SimSiam provides an answer that many have praised, but I feel that SimSiam only changes the way the question is phrased without truly solving it. I believe the success of models like SimSiam and GAN is largely due to the use of gradient-based optimizers (rather than other stronger or weaker optimizers). Therefore, any answer that doesn't integrate optimization dynamics is incomplete. Here, I try to analyze the reason why SimSiam does not collapse by combining it with dynamics.
SimSiam
Before looking at SimSiam, we can first look at BYOL from the paper "Bootstrap your own latent: A new approach to self-supervised Learning". Its learning process is simple: maintain two encoders, Student and Teacher, where the Teacher is an exponential moving average (EMA) of the Student, and the Student in turn learns from the Teacher. It feels like "stepping on your left foot with your right foot to fly up." The schematic is as follows:

SimSiam, from the paper "Exploring Simple Siamese Representation Learning", is even simpler. It directly removes the moving average of BYOL:

In fact, SimSiam is equivalent to setting the moving average parameter $\tau$ of BYOL to 0, which shows that the moving average is not strictly necessary. To find the key parts of the algorithm, SimSiam also conducted many comparative experiments, confirming that the stop_gradient operator and the predictor module $h_{\varphi}(z)$ are key to SimSiam's non-collapse. To explain this phenomenon, SimSiam proposed that the optimization process is actually equivalent to alternating optimization of:
\begin{equation}\mathcal{L}(\theta, \eta)=\mathbb{E}_{x, \mathcal{T}}\left[\left\|\mathcal{F}_{\theta}(\mathcal{T}(x))-\eta_{x}\right\|^2\right]\label{eq:simsiam}\end{equation}
where $x$ represents the training samples and $\mathcal{T}$ represents data augmentation. There are already many interpretations of this part online, and reading the original paper is not difficult, so I won't expand on it in detail.
Dynamic Analysis
However, I believe that translating the understanding of the SimSiam algorithm into an understanding of the alternating optimization of $\mathcal{L}(\theta, \eta)$ is merely a change of terminology and does not provide a substantive answer. This is because, clearly, $\mathcal{L}(\theta, \eta)$ also has a collapsed solution: the model could simply let all $\eta_{x}$ equal the same vector and then have $\mathcal{F}_{\theta}$ output the same constant vector. If we don't answer why the alternating optimization of $\mathcal{L}(\theta, \eta)$ doesn't collapse, we haven't answered the question.
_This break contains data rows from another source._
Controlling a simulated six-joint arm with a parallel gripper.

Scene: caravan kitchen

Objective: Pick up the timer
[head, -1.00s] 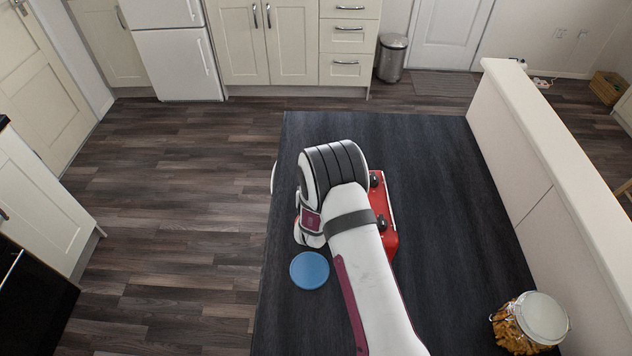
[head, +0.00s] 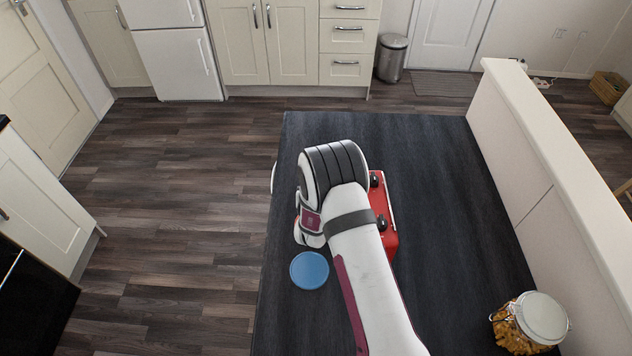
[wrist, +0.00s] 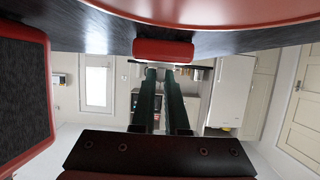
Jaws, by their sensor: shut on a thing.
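In the wrist view, my gripper (wrist: 163,76) has two long dark fingers close together, shut on a thing at their tips. A small red block (wrist: 163,48) shows right at the fingertips; I take it to be the timer, though no dial or display shows. In the head view, my arm hides the fingers and the timer. My gripper end is over the dark table (head: 440,200), left of a red box with black knobs (head: 390,240). I cannot tell whether the timer touches the table.
A blue disc (head: 309,270) lies on the table close to my arm. A jar of pasta (head: 530,322) stands front right. A large red curved surface (wrist: 210,8) and a red-framed dark panel (wrist: 22,95) are close in the wrist view.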

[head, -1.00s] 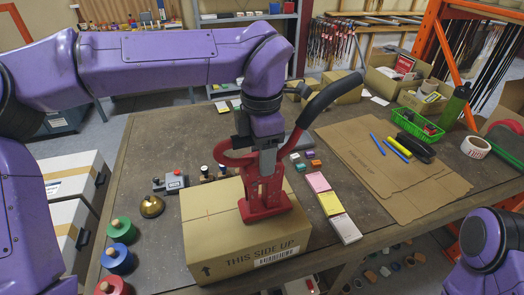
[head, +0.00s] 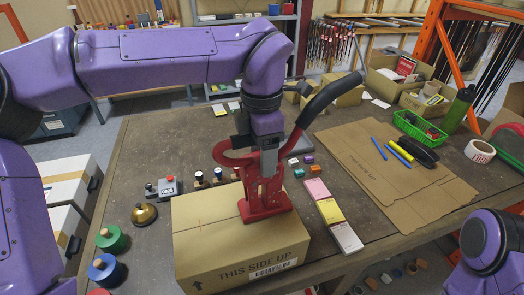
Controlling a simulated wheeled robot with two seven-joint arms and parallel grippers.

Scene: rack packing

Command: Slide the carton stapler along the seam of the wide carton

Below, I will list what I consider to be the key factors in SimSiam's non-collapse and demonstrate through a simple example that answering the reason for non-collapse needs to be combined with dynamics. Of course, my discourse in this part is also incomplete and perhaps not even rigorous; it's simply offering a new perspective to "cast a brick to attract jade."
Deep Image Prior
First, people discovered long ago that a randomly initialized CNN model can be directly used to extract visual features, and the effect is not particularly bad. This conclusion can be traced back to the 2009 paper "What is the best multi-stage architecture for object recognition?". This can be understood as CNNs having an innate ability to process images. Later, this characteristic was given a high-sounding name called "Deep Image Prior," from the paper "Deep Image Prior". It performed some experiments showing that starting from a randomly initialized CNN model, tasks like image completion and denoising can be accomplished without any supervised learning, further confirming the property that CNNs naturally possess the ability to process images.
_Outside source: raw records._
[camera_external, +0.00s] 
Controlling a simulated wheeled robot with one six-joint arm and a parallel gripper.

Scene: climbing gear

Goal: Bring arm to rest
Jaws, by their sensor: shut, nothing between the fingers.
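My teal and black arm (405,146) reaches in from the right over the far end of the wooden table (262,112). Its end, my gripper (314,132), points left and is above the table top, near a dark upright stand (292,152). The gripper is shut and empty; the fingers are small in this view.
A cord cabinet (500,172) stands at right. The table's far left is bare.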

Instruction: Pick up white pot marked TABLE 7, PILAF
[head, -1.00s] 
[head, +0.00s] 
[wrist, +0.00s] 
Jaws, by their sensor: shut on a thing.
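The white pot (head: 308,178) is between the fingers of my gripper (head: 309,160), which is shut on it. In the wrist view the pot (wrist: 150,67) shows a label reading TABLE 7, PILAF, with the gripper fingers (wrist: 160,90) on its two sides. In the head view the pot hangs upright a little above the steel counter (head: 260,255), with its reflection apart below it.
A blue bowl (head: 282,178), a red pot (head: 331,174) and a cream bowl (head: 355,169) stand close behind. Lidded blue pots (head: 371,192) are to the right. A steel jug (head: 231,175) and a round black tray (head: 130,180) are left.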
According to my understanding, the "Deep Image Prior" stems from three points:
1. Continuity of images: This means that images themselves can be directly viewed as continuous vectors without needing to learn an Embedding layer like in NLP. This means we can perform many tasks using simple methods like "original image + K-nearest neighbors";
2. CNN architectural prior: This refers to the local receptive field design of CNNs, which well simulates the visual processing of the human eye. Since the visual classification results we provide are based on our own vision, the two are consistent;
3. Good initialization: This is not hard to understand. Even the best model won't work with zero initialization. My previous article "Understanding Model Parameter Initialization Strategies from a Geometric Perspective" also briefly discussed initialization methods. From a geometric perspective, mainstream initialization methods are a type of approximate "orthogonal transformation," which can preserve the information of input features as much as possible.
The Dynamics of Non-Collapse
Again, the Deep Image Prior means that a randomized CNN model is a "not-so-bad" encoder from the start. Thus, what we need to do next can be summarized into two points: learn in a better direction, and don't collapse toward a constant.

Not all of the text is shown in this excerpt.